● **Stated exercise**
Repeat the listing exactly as given, omitting every image.

● **Data for this exercise**
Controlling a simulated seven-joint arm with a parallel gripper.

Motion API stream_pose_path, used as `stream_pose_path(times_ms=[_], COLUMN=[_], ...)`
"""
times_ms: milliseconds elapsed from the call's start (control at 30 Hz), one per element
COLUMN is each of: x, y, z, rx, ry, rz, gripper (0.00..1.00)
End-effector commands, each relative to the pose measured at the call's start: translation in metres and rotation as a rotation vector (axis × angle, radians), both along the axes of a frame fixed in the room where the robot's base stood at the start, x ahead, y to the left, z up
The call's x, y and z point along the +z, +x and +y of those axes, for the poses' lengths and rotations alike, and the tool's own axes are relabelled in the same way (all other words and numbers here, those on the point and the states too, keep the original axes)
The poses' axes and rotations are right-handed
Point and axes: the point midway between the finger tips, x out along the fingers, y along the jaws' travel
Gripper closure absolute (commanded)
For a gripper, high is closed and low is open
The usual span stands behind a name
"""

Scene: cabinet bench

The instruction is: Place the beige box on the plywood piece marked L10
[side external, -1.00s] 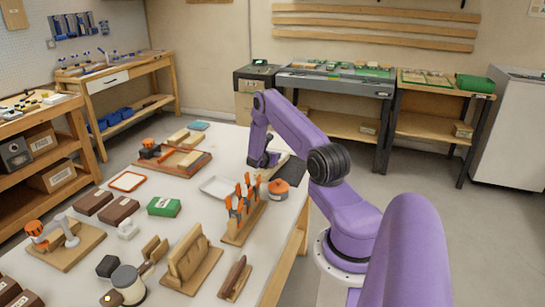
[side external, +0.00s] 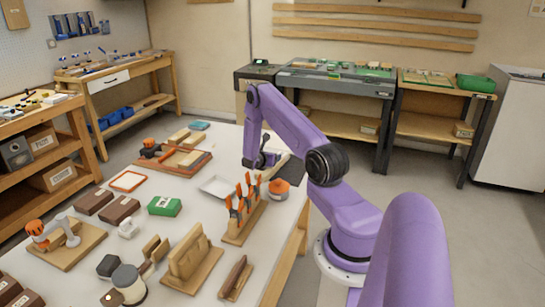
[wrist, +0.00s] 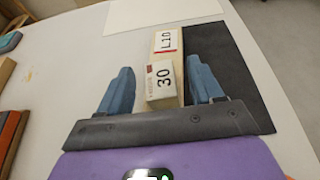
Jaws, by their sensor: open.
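In the wrist view, the beige box (wrist: 160,84) shows a face marked 30 with a red edge. It appears to rest on the near part of the plywood piece (wrist: 166,40), whose L10 label shows beyond it. A strip of the plywood shows along the box's right side. My gripper (wrist: 160,87) is open, its two blue-grey fingers either side of the box with a gap at each side. In the side view my gripper (side external: 264,160) is over the far right of the table; box and plywood are hard to make out there.
In the side view, a white tray (side external: 216,187), a rack of orange-handled tools (side external: 240,215) and an orange-topped round container (side external: 278,190) stand close to my gripper.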

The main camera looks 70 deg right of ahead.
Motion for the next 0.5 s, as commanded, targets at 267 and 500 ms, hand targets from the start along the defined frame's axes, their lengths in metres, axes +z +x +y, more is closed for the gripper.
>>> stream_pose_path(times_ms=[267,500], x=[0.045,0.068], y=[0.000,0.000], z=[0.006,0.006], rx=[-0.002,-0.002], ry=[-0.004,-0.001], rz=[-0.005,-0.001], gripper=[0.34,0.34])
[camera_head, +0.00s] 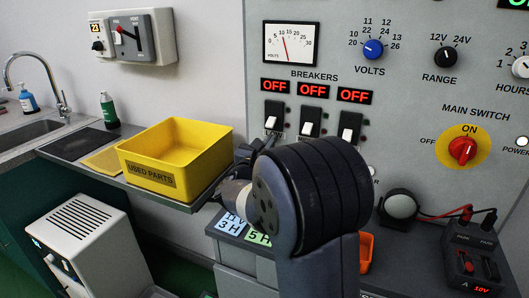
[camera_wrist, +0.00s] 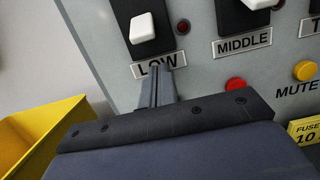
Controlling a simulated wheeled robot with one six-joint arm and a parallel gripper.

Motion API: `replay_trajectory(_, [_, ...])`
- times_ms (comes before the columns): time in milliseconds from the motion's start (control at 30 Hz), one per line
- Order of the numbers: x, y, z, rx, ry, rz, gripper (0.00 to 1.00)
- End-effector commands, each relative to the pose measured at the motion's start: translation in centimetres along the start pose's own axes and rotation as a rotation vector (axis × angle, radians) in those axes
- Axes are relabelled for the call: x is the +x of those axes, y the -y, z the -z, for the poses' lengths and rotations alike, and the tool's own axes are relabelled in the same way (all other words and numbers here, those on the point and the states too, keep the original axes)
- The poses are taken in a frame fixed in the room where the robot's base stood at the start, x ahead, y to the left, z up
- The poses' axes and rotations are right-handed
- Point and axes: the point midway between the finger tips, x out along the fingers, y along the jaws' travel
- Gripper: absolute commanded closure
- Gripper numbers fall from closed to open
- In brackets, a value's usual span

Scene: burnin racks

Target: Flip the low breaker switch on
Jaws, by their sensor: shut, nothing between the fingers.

● **Written answer**
Controlling a simulated seven-joint arm with a parallel gripper.

Motion API stream_pose_path, used as `stream_pose_path(times_ms=[_], COLUMN=[_], ...)`
"""
times_ms: milliseconds elapsed from the call's start (control at 30 Hz), one per element
COLUMN is each of: x, y, z, rx, ry, rz, gripper (0.00..1.00)
End-effector commands, each relative to the pose measured at the call's start: translation in metres and rotation as a rotation vector (axis × angle, radians), both along the axes of a frame fixed in the room where the robot's base stood at the start, x ahead, y to the left, z up
The call's x, y and z point along the +z, +x and +y of those axes, for the poses' lengths and rotations alike, and the tool's own axes are relabelled in the same way (all other words and numbers here, those on the point and the states too, keep the original axes)
The poses' axes and rotations are right-handed
Point and axes: the point midway between the finger tips, x out along the fingers, y along the jaws' travel
Gripper closure absolute (commanded)
For a gripper, high is closed and low is open
The usual span stands behind a name
"""

Scene: cabinet bench

The instruction is: Place the beige box on the plywood piece marked L10
[side external, -1.00s] 
[side external, +0.00s] 
[wrist, +0.00s] 
Jaws, by their sensor: open.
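In the wrist view, the beige box (wrist: 160,84) shows a face marked 30 with a red edge. It appears to rest on the near part of the plywood piece (wrist: 166,40), whose L10 label shows beyond it. A strip of the plywood shows along the box's right side. My gripper (wrist: 160,87) is open, its two blue-grey fingers either side of the box with a gap at each side. In the side view my gripper (side external: 264,160) is over the far right of the table; box and plywood are hard to make out there.
In the side view, a white tray (side external: 216,187), a rack of orange-handled tools (side external: 240,215) and an orange-topped round container (side external: 278,190) stand close to my gripper.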

The main camera looks 70 deg right of ahead.
Motion for the next 0.5 s, as commanded, targets at 267 and 500 ms, hand targets from the start along the defined frame's axes, their lengths in metres, axes +z +x +y, more is closed for the gripper.
>>> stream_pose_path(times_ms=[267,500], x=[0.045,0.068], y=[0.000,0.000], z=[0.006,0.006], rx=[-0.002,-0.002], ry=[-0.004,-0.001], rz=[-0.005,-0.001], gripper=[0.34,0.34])
[camera_head, +0.00s] 
[camera_wrist, +0.00s] 
Controlling a simulated wheeled robot with one six-joint arm and a parallel gripper.

Motion API: `replay_trajectory(_, [_, ...])`
- times_ms (comes before the columns): time in milliseconds from the motion's start (control at 30 Hz), one per line
- Order of the numbers: x, y, z, rx, ry, rz, gripper (0.00 to 1.00)
- End-effector commands, each relative to the pose measured at the motion's start: translation in centimetres along the start pose's own axes and rotation as a rotation vector (axis × angle, radians) in those axes
- Axes are relabelled for the call: x is the +x of those axes, y the -y, z the -z, for the poses' lengths and rotations alike, and the tool's own axes are relabelled in the same way (all other words and numbers here, those on the point and the states too, keep the original axes)
- The poses are taken in a frame fixed in the room where the robot's base stood at the start, x ahead, y to the left, z up
- The poses' axes and rotations are right-handed
- Point and axes: the point midway between the finger tips, x out along the fingers, y along the jaws' travel
- Gripper: absolute commanded closure
- Gripper numbers fall from closed to open
- In brackets, a value's usual span

Scene: burnin racks

Target: Flip the low breaker switch on
Jaws, by their sensor: shut, nothing between the fingers.

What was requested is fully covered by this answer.